During WW II, Frank R. Strano of Ambridge, Pennsylvania served with the 998th Treadway Bridge Company of the 300th Combat Engineers. “We were not infantry,” Frank says proudly, “although we got shot at a lot, we were engineers.”
And that’s how the Army’s 1943 Engineer Soldier’s Handbook puts it as well,
“You are an engineer. You are going to build bridges and blow them up. You are going to stop tanks and destroy them. You are going to build roads, airfield, and buildings. You are going to construct fortifications. You are going to fight with many kinds of weapons. You are going to make sure that our own troops move ahead against all opposition, and you are going to see to it that enemy obstacles do not interfere with our advance. You are an engineer.”
It’s been said that WW II combat engineers were the most highly and diversely trained of any U.S. troops; they could build or fix anything, anywhere, using what was available. However, the men of the 998th Treadway Bridge Company were specialists in setting up and tearing down metal-topped pontoon bridges. Their greatest tool was the specialized Brockway trucks with boom arms and cranes attached.
Before the war Frank was a steelworker and crane operator with the American Bridge Company, so he was at home in the 998th.
Oftentimes someone will come up to us and tell us about a veteran friend or neighbor who likes to tell stories about their military experiences. War stories mostly. That’s often what people talk about, from WW II onward. War stories. However, it’s our experience that given the chance most veterans like to talk about other aspects of military life, from boot camp to KP duty, friendships made and friendships lost. Of course, most veterans light up when they share their stories of coming home.
At 91, Frank Strano has a lot of these stories, according to Betsy McGurgan’s daughter. They’re neighbors. So when Betsy found out about our project she didn’t hesitate to refer us to Mr. Strano. “I’ll talk to my daughter to ask Mr. Strano of he’d be interested in an interview and when she gets back to me I’ll let you know.” So we waited. And waited.

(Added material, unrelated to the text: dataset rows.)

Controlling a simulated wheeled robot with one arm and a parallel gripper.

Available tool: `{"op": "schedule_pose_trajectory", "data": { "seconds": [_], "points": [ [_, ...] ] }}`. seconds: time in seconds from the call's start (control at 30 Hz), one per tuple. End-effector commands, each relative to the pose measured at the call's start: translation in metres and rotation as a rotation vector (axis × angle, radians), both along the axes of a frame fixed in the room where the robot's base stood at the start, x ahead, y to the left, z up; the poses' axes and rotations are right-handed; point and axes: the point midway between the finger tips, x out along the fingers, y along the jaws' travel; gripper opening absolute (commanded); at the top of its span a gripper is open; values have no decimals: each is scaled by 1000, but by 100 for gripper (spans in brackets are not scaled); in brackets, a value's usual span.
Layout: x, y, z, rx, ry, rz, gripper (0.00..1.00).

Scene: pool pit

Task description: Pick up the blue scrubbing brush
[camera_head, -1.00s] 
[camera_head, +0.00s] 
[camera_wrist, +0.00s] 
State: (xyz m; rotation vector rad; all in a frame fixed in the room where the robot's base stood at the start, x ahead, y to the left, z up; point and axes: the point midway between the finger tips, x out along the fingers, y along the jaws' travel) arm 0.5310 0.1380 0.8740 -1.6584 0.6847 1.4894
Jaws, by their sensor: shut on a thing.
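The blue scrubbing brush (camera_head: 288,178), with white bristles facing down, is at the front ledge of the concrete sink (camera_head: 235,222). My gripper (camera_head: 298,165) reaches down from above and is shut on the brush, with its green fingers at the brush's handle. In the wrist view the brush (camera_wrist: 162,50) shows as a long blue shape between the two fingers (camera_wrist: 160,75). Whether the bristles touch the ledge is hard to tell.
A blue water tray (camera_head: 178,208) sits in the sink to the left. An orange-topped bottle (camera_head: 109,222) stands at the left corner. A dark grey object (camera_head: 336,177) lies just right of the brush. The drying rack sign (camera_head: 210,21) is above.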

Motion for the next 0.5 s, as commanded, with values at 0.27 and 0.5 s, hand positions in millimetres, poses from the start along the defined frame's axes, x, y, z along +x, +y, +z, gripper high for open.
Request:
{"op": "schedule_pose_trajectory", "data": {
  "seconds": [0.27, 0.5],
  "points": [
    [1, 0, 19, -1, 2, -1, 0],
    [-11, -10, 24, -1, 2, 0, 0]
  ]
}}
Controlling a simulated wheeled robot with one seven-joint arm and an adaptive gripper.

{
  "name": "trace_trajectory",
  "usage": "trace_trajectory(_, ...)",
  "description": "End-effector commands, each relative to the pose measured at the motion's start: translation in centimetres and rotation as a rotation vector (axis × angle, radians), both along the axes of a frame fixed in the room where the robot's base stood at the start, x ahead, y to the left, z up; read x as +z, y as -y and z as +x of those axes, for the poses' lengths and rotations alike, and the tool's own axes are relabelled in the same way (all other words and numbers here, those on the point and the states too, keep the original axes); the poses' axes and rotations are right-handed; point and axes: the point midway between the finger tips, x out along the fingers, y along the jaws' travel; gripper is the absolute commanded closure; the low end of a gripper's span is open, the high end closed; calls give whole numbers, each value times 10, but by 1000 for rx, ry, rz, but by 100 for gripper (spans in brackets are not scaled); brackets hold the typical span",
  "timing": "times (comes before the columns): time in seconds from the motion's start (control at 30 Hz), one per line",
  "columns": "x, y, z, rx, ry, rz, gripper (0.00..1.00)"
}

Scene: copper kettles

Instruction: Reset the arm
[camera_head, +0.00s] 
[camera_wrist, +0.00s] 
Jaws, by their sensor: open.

Eventually, we got a call from Mr. Strano’s son. Indeed, Frank was interested in sharing his stories with us. Where? When?
On 25 June 2013 we finally met Frank Strano and his son Edward at our makeshift storeroom-converted-studio on the second floor of Carnegie Free Library in Beaver Falls, PA. We were in the middle of our first heat wave of the summer, topping 90 degrees outside. Inside without air conditioning our studio was sweltering. We worried if we could conduct the interview, but Mr. Strano seemed to be the coolest of all of us. He took conditions in stride.
As for us, we kept calm and carried on. We’re committed–sometimes very hot and sweaty, but committed. The interview, which lasted forty-five minutes, was a terrific success as Frank spent the morning delighting us with a range of tales from childhood to retirement–war stories, included.
In My Own Words
In this picture from the WW II 300th Combat Engineers website, the sign reads: “Built by Company C, Spirit Company 300th Engineer Combat Battalion. Equipment furnished by 998th Treadway Bridge Company,” Frank Strano’s outfit.
With origins dating back to ancient China, the floating Steel Treadway Bridge is specifically designed to carry medium sized tanks and similar equipment. The bridge floats using special rubber pontoons. Steel track grating (treadways) serves as runways that are put in place by special truck mounted cranes.
This interview was recorded as part of the Veteran Voices of Pittsburgh/Carnegie Fee Library Oral History Project, Beaver Falls, PA, June 25, 2013. Interviewer: Kevin Farkas.
The Final Story
Frank D. Strano Sr., 95, of Harmony Township, died Friday, May 15, 2015, in Elderberry Court, Ambridge, where he had been a resident for the past three months. He was born Sept. 14, 1919, to the late David and Concetta Jerson Strano. He worked as a crane operator for the former Wycoff Steel Corp. and A.M. Byers. In 1947, he started his home remodeling business and actively worked the business until his early 90s. He was a member of Good Samaritan Catholic Church, Ambridge. He served his country in the Army during World War II. Preceding him in death, in addition to his parents, was his wife of 58 years, Mafalda “Muffie” Strano, Feb. 9, 2000; four siblings, Mike (Frances) Strano, Joe (Emma) Strano, Kay (Floyd) Russo and George (Vilma) Strano. Surviving are three sons, Frank D. (Christine) Strano and Robert (Lorraine) Strano, all of Harmony Township, and Edward Strano, of Ambridge; nine grandchildren, Jacob Strano, Adrien (Matt) Collavo, Phillip Strano, Sara (Christian) Yannessa, Dave Strano, Gabriel Strano, George Strano, Neil Strano and Timon Strano; three great-grandchildren, Nico and Leo Yannessa and Lucas Strano; a brother, David (Marge) Strano, of Virginia Beach, Va.; and numerous nieces and nephews, great-nieces and great-nephews.
Members of the Beaver County Special Unit and the Army will conduct full military honors.